> [SET EXERCISE]
What lines of the data hold the string "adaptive"? Pull each one out.

# # # # # # #

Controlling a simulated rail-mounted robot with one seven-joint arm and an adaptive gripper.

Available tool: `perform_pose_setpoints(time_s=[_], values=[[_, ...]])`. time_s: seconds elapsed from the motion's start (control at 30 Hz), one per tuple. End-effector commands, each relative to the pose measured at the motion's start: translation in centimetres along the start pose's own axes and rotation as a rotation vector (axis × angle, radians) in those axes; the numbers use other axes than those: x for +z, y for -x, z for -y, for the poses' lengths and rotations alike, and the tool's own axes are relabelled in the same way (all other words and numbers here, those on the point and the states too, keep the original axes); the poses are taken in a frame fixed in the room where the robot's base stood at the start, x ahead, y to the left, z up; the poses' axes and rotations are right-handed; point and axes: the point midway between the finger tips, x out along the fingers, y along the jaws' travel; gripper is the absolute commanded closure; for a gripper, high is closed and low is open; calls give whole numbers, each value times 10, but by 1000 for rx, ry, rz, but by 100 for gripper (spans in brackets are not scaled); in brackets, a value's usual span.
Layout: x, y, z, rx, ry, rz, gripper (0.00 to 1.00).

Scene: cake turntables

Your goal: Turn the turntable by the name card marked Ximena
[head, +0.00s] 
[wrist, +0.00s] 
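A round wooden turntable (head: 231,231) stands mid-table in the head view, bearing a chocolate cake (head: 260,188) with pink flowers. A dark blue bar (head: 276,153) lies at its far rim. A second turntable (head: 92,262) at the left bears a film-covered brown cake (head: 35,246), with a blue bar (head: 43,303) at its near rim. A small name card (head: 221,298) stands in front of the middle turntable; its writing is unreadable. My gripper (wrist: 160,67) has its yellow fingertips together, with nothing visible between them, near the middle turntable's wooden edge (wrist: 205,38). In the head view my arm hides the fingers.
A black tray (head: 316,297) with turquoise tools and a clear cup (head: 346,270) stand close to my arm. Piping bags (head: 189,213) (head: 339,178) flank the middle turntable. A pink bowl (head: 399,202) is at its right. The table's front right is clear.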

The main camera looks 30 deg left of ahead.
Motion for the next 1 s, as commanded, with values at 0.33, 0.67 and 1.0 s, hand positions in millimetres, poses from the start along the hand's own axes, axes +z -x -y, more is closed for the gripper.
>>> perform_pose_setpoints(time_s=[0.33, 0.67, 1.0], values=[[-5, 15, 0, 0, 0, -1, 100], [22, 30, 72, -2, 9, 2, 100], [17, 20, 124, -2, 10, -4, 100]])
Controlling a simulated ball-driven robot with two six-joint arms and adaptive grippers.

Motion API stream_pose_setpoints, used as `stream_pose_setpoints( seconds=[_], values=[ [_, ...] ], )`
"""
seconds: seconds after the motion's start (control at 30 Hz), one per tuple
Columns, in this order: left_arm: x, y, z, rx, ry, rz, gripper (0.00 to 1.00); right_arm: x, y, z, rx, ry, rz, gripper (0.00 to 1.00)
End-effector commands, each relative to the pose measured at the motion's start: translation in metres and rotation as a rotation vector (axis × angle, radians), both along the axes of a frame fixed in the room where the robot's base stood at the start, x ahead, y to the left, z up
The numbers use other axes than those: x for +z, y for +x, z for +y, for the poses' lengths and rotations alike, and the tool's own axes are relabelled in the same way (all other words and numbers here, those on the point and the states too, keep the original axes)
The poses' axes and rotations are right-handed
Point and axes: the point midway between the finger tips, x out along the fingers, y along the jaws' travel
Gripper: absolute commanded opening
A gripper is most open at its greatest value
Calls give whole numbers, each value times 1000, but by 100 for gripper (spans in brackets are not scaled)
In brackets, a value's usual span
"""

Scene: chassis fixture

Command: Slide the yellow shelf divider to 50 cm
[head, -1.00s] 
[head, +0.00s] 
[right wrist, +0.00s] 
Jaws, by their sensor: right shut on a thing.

# # # # # # #

> [OUTPUT FOR THIS TASK]
Controlling a simulated rail-mounted robot with one seven-joint arm and an adaptive gripper.
Controlling a simulated ball-driven robot with two six-joint arms and adaptive grippers.

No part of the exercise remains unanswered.